→ Problem statement:
Your copy of the material must match it exactly, except that pictures are dropped.
══ Records for the exercise
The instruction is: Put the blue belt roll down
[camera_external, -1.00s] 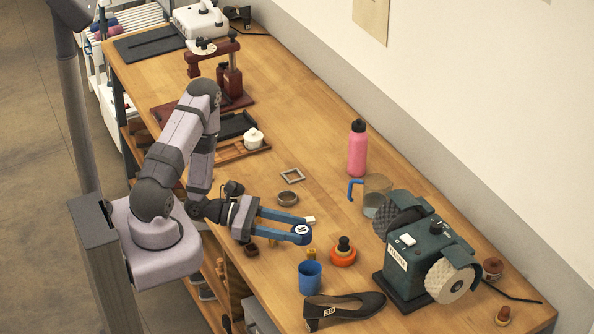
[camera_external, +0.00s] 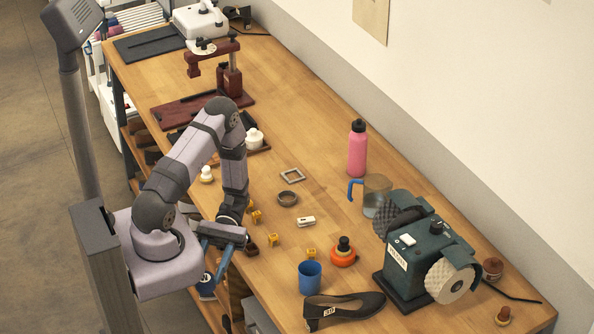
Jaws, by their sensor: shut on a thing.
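The blue belt roll (camera_external: 206,288) is a small dark blue roll with a white mark. My gripper (camera_external: 213,272) points down and is shut on it. It holds the roll beside the near left edge of the workbench (camera_external: 330,130), close to my arm's base and lower in the picture than the tabletop edge. Whether the roll touches anything beneath it cannot be told from this view.
A green grinder (camera_external: 415,255) is at right. The middle back of the bench is clear.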

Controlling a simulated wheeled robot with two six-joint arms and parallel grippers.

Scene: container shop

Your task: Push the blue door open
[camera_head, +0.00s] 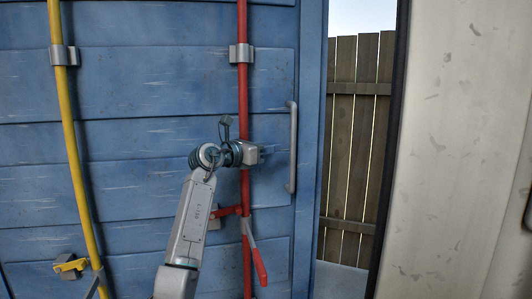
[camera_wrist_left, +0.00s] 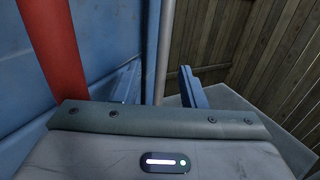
════
→ Worked answer:
The instruction is: Put the blue belt roll down
[camera_external, -1.00s] 
[camera_external, +0.00s] 
Jaws, by their sensor: shut on a thing.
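The blue belt roll (camera_external: 206,288) is a small dark blue roll with a white mark. My gripper (camera_external: 213,272) points down and is shut on it. It holds the roll beside the near left edge of the workbench (camera_external: 330,130), close to my arm's base and lower in the picture than the tabletop edge. Whether the roll touches anything beneath it cannot be told from this view.
A green grinder (camera_external: 415,255) is at right. The middle back of the bench is clear.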

Controlling a simulated wheeled robot with two six-joint arms and parallel grippers.

Scene: container shop

Your task: Push the blue door open
[camera_head, +0.00s] 
[camera_wrist_left, +0.00s] 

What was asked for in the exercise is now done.